Aegean // In the conference call yesterday, Aegean mgt echoed a positive message for FY24 given solid booking trends while pointing to c7% scheduled ASK growth. It also suggested that an agreement has been reached regarding the GTF engine issue for compensation of a substantial part of the additional costs, which is comforting as it seems that the grounding issues will last at least two years. Lastly mgt indicated that it aims for a sustainable 40% payout ratio.
Economy // Moody’s to provide its rating update on Greece tomorrow after market close. The agency is the only one still placing Greece in non-IG territory (Ba1 with stable outlook).
Entersoft // Olympia affiliate Verdalite has increased its stake to 33.6%, and as such, the consortium seems to control c87.3% of Entersoft’s share capital, thus being set to submit a mandatory tender offer.
Titan Cement // Audited FY 2023 results landed broadly in-line with the Group’s preliminary estimates. FY’23 Revenue settled at €2.55bn (+12% yoy), with EBITDA reaching €540mn (+63% yoy and +1% vs preliminary est.). Profitability step-up filtered through to net profit of €269mn (+145% yoy), or €3.6/per share, beating early the respective 2026e target. Mgmt proposed a dividend of €0.85/share (c24% payout ratio), implying a div yield of c3.3%. On the outlook, management painted a positive picture for FY’24 but remained conservative, opting not to provide guidance for FY’24 or update profitability targets.

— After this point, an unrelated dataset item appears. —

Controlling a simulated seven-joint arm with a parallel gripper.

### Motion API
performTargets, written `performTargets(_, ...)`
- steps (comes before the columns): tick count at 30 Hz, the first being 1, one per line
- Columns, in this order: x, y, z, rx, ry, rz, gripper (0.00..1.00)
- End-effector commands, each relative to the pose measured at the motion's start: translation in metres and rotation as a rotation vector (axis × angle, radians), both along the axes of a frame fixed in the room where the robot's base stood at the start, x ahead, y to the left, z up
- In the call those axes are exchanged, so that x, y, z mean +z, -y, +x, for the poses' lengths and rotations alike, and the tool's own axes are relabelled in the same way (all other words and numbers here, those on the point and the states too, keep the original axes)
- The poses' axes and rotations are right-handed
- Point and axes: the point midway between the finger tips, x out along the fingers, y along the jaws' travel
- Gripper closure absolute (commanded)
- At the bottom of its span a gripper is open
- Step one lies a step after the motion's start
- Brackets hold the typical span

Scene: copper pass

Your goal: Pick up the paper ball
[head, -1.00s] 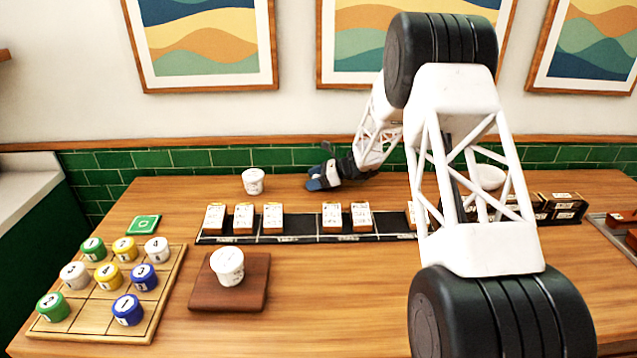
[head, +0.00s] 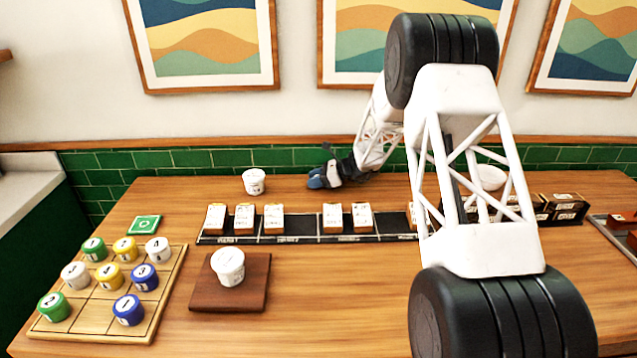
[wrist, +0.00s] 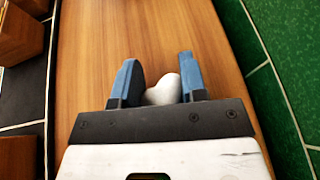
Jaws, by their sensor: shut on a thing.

FTSE-Piraeus // As a reminder, PB’s investability weighting change in the FTSE indices becomes effective from the start of trading on Monday 18th March (flow tomorrow). Following the divestment of HFSF from Piraeus Bank and the increase in the latter’s free float, PB’s investability weighting in the FTSE indices (FTSE All-World Index, FTSE Global Large Cap Index, the FTSE Emerging Index and the FTSE MPF All-World Index) will be increased to 81.4% from 54.4% previously.
IDEAL Holdings // Attica Department stores BoD decided the reduction of its share capital by 5m shares, returning c€2.5m to its shareholders, namely IDEAL Holdings, which holds 100% of Attica Department stores.